#### EXERCISE OBJECTIVE
Repeat exactly the stretch of lines from the line containing "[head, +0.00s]" through the line containing "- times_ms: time", both included, and nothing else.

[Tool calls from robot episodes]
....

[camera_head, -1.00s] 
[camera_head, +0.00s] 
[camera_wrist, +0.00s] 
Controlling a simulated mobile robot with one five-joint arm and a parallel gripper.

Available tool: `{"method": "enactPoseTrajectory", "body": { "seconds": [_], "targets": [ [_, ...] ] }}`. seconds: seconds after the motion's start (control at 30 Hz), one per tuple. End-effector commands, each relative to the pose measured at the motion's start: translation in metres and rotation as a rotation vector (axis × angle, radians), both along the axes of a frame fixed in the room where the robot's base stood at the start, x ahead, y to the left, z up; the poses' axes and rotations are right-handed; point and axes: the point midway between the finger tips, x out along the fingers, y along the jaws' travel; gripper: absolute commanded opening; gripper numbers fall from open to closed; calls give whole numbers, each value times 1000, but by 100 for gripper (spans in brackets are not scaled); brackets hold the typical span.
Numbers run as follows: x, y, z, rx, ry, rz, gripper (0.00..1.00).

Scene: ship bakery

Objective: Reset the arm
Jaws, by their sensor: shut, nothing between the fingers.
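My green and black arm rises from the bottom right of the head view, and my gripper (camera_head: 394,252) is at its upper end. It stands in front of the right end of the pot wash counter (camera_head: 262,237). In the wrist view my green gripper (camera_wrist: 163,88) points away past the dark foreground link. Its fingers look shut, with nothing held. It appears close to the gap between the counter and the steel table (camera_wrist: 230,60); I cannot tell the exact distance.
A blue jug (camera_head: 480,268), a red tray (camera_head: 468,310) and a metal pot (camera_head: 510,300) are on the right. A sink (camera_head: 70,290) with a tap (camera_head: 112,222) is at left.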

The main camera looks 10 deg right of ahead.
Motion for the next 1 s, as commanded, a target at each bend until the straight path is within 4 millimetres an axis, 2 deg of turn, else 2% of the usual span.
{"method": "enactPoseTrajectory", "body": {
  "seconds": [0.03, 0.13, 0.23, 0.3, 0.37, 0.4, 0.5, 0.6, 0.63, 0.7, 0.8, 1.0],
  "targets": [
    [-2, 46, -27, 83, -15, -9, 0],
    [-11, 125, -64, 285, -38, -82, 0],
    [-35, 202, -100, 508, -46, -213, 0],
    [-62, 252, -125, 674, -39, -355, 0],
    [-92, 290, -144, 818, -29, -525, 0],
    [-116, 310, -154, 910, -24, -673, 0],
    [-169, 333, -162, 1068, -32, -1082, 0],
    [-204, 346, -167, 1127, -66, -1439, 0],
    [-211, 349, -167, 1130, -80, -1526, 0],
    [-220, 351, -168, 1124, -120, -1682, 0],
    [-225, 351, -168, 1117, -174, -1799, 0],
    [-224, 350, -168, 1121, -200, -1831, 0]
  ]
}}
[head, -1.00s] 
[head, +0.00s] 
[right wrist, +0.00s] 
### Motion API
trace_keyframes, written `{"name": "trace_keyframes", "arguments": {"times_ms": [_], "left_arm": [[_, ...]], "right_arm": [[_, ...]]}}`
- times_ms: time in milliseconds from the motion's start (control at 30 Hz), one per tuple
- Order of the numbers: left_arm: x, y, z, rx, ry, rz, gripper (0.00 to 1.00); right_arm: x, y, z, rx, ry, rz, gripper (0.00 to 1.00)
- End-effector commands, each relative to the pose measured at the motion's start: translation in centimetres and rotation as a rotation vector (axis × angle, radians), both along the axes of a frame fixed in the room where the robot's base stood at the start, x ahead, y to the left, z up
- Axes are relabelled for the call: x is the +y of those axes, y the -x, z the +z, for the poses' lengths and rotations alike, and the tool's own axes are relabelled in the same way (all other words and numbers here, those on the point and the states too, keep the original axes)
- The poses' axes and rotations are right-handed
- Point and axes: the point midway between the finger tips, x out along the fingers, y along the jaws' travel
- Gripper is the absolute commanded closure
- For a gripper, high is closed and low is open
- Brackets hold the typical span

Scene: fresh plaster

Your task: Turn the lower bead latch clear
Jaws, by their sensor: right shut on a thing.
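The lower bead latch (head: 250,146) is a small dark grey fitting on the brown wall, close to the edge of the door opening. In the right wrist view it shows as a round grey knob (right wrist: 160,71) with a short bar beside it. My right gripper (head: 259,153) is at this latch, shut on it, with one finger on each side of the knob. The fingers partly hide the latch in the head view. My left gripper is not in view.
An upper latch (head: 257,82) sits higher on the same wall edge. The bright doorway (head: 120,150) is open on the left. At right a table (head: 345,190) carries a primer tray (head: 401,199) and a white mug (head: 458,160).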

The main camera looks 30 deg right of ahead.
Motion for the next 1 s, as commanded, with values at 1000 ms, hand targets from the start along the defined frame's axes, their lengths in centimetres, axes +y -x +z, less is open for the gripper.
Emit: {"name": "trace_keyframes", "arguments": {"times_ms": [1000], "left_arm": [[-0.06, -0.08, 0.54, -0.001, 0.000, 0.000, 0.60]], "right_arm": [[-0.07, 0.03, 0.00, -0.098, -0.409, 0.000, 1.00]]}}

....

#### FULL OUTPUT
[head, +0.00s] 
[right wrist, +0.00s] 
### Motion API
trace_keyframes, written `{"name": "trace_keyframes", "arguments": {"times_ms": [_], "left_arm": [[_, ...]], "right_arm": [[_, ...]]}}`
- times_ms: time in milliseconds from the motion's start (control at 30 Hz), one per tuple

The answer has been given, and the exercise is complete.